• _Rows from a robot dataset_:
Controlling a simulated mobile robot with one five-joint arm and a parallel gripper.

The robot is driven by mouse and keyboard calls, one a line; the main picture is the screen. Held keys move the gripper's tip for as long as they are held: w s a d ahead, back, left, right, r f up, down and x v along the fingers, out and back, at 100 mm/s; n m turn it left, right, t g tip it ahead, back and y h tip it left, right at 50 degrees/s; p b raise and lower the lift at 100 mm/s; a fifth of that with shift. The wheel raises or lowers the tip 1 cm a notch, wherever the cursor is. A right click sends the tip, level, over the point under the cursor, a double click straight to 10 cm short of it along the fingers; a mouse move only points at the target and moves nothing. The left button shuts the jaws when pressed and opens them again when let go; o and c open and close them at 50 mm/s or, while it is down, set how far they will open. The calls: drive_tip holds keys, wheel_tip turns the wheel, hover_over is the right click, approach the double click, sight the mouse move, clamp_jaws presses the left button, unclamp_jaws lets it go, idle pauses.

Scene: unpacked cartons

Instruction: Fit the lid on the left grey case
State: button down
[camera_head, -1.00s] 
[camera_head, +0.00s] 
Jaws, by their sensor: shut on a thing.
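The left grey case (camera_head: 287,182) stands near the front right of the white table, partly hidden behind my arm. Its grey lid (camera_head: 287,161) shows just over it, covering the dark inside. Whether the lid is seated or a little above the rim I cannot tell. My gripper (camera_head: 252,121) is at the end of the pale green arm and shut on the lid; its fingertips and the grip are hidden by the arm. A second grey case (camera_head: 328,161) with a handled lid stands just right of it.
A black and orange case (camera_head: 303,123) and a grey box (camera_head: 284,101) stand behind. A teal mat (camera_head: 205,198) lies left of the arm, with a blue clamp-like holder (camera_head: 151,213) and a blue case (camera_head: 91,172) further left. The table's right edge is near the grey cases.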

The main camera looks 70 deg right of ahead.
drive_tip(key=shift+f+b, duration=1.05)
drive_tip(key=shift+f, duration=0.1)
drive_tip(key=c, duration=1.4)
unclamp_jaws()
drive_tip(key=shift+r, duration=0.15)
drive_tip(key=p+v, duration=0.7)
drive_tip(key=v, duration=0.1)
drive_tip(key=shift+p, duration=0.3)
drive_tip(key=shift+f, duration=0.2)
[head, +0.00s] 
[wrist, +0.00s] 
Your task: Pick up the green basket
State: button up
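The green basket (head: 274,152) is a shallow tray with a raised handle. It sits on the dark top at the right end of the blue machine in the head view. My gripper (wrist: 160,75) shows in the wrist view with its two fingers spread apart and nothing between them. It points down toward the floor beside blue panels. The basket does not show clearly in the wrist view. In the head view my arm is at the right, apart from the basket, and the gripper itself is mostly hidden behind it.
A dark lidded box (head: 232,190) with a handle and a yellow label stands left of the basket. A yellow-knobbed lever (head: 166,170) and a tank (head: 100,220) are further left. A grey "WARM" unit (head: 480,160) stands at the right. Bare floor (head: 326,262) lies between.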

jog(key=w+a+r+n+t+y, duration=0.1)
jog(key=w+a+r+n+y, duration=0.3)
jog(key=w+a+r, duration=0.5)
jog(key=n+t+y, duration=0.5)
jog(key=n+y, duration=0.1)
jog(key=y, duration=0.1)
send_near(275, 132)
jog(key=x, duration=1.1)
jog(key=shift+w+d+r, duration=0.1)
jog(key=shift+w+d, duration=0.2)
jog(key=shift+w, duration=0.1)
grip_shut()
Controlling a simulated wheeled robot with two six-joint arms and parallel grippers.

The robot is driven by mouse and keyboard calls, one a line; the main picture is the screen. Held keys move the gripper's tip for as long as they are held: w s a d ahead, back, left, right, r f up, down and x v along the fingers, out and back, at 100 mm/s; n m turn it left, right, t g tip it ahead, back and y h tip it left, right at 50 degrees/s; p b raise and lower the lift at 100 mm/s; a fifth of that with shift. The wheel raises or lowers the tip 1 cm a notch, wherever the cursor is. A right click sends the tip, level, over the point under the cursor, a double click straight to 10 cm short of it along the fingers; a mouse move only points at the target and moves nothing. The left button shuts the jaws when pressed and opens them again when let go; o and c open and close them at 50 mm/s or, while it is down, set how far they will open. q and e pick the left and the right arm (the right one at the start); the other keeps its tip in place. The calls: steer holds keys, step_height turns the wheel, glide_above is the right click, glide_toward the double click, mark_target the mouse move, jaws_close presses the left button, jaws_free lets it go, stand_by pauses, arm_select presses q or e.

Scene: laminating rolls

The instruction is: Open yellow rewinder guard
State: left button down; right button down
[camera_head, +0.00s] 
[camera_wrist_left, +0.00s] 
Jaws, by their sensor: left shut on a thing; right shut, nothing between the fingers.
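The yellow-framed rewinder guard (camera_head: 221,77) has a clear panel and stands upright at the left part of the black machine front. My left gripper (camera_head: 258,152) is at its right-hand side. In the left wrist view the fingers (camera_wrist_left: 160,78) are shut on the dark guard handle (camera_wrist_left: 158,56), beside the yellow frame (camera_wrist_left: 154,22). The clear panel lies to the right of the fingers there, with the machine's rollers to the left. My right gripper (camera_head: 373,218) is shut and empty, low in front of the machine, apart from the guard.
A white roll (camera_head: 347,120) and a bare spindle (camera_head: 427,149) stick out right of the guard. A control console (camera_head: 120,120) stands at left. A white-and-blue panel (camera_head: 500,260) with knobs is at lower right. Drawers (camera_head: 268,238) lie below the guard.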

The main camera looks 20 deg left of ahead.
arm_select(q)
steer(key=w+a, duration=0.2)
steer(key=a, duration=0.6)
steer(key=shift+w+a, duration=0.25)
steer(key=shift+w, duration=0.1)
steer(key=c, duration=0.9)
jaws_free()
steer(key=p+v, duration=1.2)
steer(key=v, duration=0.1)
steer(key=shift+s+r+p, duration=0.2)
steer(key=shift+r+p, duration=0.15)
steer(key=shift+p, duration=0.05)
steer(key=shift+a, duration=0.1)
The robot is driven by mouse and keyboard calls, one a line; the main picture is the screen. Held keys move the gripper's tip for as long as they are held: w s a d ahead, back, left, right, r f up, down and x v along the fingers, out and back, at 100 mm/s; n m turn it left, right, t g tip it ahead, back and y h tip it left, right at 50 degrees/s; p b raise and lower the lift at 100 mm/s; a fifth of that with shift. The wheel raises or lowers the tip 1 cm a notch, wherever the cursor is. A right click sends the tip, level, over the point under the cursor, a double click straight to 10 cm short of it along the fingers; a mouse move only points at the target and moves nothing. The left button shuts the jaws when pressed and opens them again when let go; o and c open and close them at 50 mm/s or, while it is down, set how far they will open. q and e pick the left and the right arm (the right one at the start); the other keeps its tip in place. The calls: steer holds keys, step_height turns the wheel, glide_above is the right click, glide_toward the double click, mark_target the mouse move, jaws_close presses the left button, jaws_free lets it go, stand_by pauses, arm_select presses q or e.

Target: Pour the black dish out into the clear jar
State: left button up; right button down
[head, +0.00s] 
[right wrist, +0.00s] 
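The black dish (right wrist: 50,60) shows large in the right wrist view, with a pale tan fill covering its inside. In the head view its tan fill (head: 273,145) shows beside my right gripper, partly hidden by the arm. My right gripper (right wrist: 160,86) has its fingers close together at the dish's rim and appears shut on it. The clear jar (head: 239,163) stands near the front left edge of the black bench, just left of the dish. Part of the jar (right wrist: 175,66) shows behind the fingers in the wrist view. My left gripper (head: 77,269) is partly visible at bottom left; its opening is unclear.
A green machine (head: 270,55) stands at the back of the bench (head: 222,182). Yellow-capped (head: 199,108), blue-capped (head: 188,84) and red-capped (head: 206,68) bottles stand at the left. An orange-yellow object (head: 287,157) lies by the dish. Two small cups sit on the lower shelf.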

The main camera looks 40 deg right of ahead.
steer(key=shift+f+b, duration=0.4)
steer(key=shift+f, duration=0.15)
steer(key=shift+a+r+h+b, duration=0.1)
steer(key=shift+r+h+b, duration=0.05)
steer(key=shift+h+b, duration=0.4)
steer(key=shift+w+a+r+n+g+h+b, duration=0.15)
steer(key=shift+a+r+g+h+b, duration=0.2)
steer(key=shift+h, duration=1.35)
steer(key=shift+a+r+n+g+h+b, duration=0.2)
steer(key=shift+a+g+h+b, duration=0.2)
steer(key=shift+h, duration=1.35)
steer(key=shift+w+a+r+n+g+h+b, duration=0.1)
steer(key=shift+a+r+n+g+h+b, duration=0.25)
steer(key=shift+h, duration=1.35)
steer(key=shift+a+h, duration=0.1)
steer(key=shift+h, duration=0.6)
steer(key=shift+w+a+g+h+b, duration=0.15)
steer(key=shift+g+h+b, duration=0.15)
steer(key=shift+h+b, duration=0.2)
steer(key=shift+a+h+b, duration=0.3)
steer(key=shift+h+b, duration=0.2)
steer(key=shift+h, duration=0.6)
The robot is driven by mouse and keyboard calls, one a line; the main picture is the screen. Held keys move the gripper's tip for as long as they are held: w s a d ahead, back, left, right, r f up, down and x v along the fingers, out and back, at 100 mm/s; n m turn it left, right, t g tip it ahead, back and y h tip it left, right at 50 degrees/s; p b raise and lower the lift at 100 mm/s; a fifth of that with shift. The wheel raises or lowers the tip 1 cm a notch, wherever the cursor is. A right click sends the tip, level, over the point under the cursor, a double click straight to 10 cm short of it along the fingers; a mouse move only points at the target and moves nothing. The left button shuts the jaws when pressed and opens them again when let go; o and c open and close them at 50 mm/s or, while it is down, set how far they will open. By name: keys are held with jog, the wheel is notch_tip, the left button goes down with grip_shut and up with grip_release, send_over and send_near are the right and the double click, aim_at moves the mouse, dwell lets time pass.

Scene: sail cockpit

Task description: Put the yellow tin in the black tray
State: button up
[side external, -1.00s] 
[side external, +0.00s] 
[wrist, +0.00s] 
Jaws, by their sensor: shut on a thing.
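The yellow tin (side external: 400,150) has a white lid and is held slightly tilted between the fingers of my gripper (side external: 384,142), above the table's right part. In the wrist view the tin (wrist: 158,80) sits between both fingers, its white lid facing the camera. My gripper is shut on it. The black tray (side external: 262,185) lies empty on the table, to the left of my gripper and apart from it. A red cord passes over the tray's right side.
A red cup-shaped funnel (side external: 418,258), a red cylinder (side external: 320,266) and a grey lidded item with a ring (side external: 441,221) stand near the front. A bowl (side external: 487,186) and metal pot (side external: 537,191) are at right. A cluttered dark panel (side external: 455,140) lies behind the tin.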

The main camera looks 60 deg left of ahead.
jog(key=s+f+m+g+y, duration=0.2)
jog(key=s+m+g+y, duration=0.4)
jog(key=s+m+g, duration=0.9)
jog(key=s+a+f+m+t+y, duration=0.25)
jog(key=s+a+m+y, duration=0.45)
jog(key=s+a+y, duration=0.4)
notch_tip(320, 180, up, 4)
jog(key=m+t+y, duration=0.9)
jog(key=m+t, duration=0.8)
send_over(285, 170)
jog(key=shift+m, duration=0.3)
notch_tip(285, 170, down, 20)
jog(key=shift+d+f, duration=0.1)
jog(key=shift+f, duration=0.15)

• _Direction_:
Report how many lines in this data include the string "Scene", and nothing else.

• _Solution_:
3